2.2 为什么请求需要带上header?
模拟浏览器,欺骗浏览器,获取和浏览器一致的内容
2.3 header的形式:字典
headers = {'User-Agent': 'python-requests/2.22.0', 'Accept-Encoding': 'gzip, deflate', 'Accept': '*/*', 'Connection': 'keep-alive'}
2.4 用法
request.get(url, headers = headers)
3. 发送带参数的请求
3.1 什么叫做请求参数
错误的例1:https://mp.csdn.net/mdeditor/93709582
正确的例2:http://www.baidu.com/s?wd=python&c=b
3.2 参数的形式:字典
kw = {"wd": "长城"}
3.3 用法
requests.get(url, parmas=kw)
3.4 关于参数的注意点
在url地址中,很多参数是没用的,比如百度搜索的url地址,其中参数只有一个字段有用,其他的都可以删除
对应的,在后续爬虫中,遇到很多参数的url地址都可以尝试删除参数
- 方式一
import requests
query_string = input(":")
params = {"wd": query_string}
url = "https://www.baidu.com/s?"
headers = {"User-Agent": "Mozilla/5.0 (Windows NT 10.0; Win64; x64) AppleWebKit/537.36 (KHTML, like Gecko) Chrome/75.0.3770.100 Safari/537.36"}
response = requests.get(url, params=params, headers=headers)
print(response.request.url) # https://www.baidu.com/s?wd=python
print(response.content.decode())
print(response.status_code)
- 方式二
import requests
query_string = input(":")
# params = {"wd": query_string}
url = "https://www.baidu.com/s?wd=%s" % query_string
headers = {"User-Agent": "Mozilla/5.0 (Windows NT 10.0; Win64; x64) AppleWebKit/537.36 (KHTML, like Gecko) Chrome/75.0.3770.100 Safari/537.36"}
response = requests.get(url, headers=headers)
print(response.request.url)
print(response.content.decode())
print(response.status_code)
- 方式三
format方法用法:
a = "你好{}".format(",哈哈")
print(a) # 你好,哈哈
b = "{}你好{}".format([1, 2, 3], ",哈哈")
print(b) # [1, 2, 3]你好,哈哈
import requests
url = "https://www.baidu.com/s?wd={}".format("python")
headers = {"User-Agent": "Mozilla/5.0 (Windows NT 10.0; Win64; x64) AppleWebKit/537.36 (KHTML, like Gecko) Chrome/75.0.3770.100 Safari/537.36"}
response = requests.get(url, headers=headers)
print(response.request.url)
print(response.content.decode())
print(response.status_code)
练习 实现任意贴吧爬虫
优秀的代码
import requests
class Spider:
def __init__(self, name):
self.name = name
self.url_temp = "https://tieba.baidu.com/f?kw=" + name + "&ie=utf-8&pn={}"

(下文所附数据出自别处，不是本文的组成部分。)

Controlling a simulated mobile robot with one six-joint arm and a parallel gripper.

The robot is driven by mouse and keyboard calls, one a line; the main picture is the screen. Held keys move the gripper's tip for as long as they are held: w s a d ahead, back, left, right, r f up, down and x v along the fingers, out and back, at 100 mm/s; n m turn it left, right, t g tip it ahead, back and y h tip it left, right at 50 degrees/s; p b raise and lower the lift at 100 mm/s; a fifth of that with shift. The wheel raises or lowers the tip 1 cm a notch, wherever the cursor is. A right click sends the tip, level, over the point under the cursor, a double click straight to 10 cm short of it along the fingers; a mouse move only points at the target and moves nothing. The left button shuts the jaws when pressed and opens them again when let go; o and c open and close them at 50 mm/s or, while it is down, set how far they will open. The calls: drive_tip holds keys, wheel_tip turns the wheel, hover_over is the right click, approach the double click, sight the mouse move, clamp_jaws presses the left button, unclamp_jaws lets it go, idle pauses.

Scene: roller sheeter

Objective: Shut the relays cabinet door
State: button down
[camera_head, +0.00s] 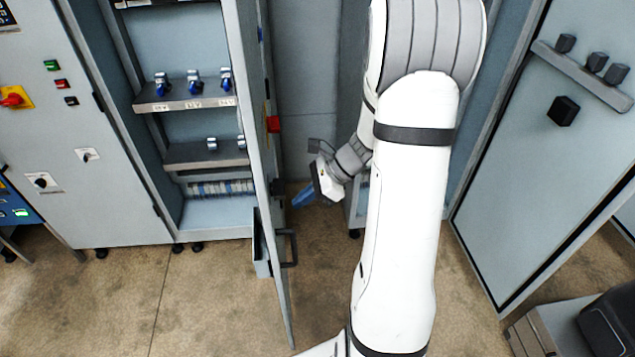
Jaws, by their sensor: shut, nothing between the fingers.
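An open cabinet with shelves of small blue-and-silver devices (194,82) stands at the left. No readable label tells me whether it is the relays cabinet. Its door (268,190) stands swung out toward me, seen nearly edge-on, with a dark handle (292,248) on its right-hand face. My gripper (302,197) has blue fingertips and is shut and empty. It is just right of this door, above the handle in the picture; I cannot tell whether it touches the door. My white arm hides much of the space behind it.
A second door panel (520,180) with black knobs (564,110) stands at the right. A grey box with a dark object (606,322) lies at the lower right. A closed panel with switches (60,150) is at the far left. The floor (210,300) in front of the left cabinet is clear.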

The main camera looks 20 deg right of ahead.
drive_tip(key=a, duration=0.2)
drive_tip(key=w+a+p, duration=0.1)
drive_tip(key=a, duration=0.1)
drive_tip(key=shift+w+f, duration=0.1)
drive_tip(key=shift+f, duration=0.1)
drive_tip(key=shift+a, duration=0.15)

self.headers = {"User-Agent": "Mozilla/5.0 (Windows NT 10.0; Win64; x64) AppleWebKit/537.36 (KHTML, like Gecko) Chrome/75.0.3770.100 Safari/537.36"}
def get_url_list(self): # 1 构造url列表
return [self.url_temp.format(i*50) for i in range(1000)]
def parse_url(self, url): # 2 发送请求 获取响应
response = requests.get(url, headers=self.headers)
return response
def save_html_str(self, html_str, page_num): # 3 保存
file_path = "D:/ddd/{}吧_第{}页".format(self.name, page_num)
with open(file_path, "w", encoding="utf-8") as f:
f.write(html_str)
def run(self):
# 1 构造url列表
url_list = self.get_url_list()
# 2 发送请求 获取响应
for url in url_list:
html_str = self.parse_url(url).content.decode()
# 3 保存
page_num = url_list.index(url) + 1
self.save_html_str(html_str, page_num)
def main():
name = input("请输入要爬取的贴吧:")
tieba_spider = Spider(name)
tieba_spider.run()
if __name__ == "__main__":
main()
我自己写的垃圾代码
import requests
class Spider:
def __init__(self, name):
self.name = name
url_temp = "https://tieba.baidu.com/f?kw=" + self.name + "&ie=utf-8&pn={}"
self.url_list = [url_temp.format(i*50) for i in range(1000)]
self.headers = {"User-Agent": "Mozilla/5.0 (Windows NT 10.0; Win64; x64) AppleWebKit/537.36 (KHTML, like Gecko) Chrome/75.0.3770.100 Safari/537.36"}
def work(self):
for url in self.url_list:
response = requests.get(url, headers=self.headers)
file_path = "D:/ccc/{}吧_第{}页".format(self.name, self.url_list.index(url) + 1)
with open(file_path, "w", encoding="utf-8") as f:
f.write(response.content.decode())
def main():
name = input("请输入要爬的贴吧:")
a = Spider(name)
a.work()
if __name__ == "__main__":
main()